Michael Kideckel

  • Fellowship year:2017-2018
  • University: Columbia University
  • Dissertation Topic/Category: United States
  • Dissertation Title: Fresh from the Factory: Breakfast Cereal, Natural Foods, and the Maketing of Reform 1890-1920
  • This dissertation uses the breakfast cereal industry's advertising of "natural food" as a case study to explain the industrial roots of American ideas about nature. At the turn of the twentieth century, advertisers and manufacturers developed sophisticated arguents to demonstrate that industry could coexist with and even improve nature. Cereal advertisers, manufacturers, and distributors made frequent contributions to publications that reached millions of people; they ranked among the most prolific nature writers of their generation.

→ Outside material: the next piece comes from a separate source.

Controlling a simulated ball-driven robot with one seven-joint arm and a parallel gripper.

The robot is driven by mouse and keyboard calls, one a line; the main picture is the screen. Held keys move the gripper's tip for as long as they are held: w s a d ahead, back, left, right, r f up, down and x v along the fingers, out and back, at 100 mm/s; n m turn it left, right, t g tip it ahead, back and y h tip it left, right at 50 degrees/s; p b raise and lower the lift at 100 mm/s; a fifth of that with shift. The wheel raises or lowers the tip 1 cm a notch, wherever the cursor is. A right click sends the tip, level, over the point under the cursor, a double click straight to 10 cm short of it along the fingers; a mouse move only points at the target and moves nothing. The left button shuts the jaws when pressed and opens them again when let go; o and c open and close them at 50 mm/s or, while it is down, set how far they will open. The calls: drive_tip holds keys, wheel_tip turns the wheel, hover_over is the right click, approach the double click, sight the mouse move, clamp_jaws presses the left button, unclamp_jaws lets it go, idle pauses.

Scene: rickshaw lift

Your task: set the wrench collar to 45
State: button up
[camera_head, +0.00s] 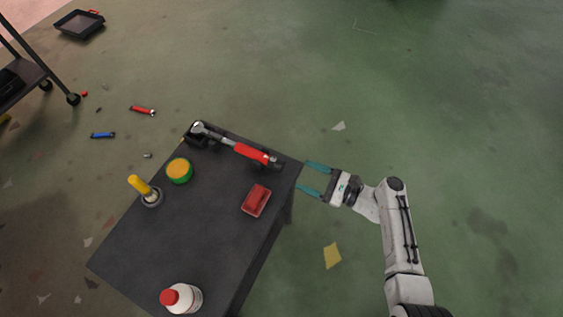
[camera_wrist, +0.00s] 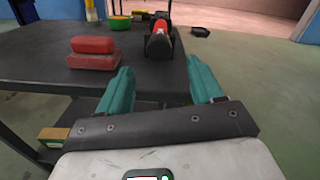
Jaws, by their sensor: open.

    The dissertation explores how the idea of "returning to nature" developed alongside the national system of industrial food production. As a history of environmental thought, therefore, it is also a material story about the creation of a supply, production, and distribution chain for packaged food. This project considers the strategic reasons for branding products as natural, the logistics of running a "natural food" company, and the reception of company messaging by both consumers and professionals who competed with cereal companies for authority about about health, nature, and God. Ultimately, the project offers new insight into progressive-era reform with a lesson for the present: modern environmentalism is impossible to understand without the history of corporate America.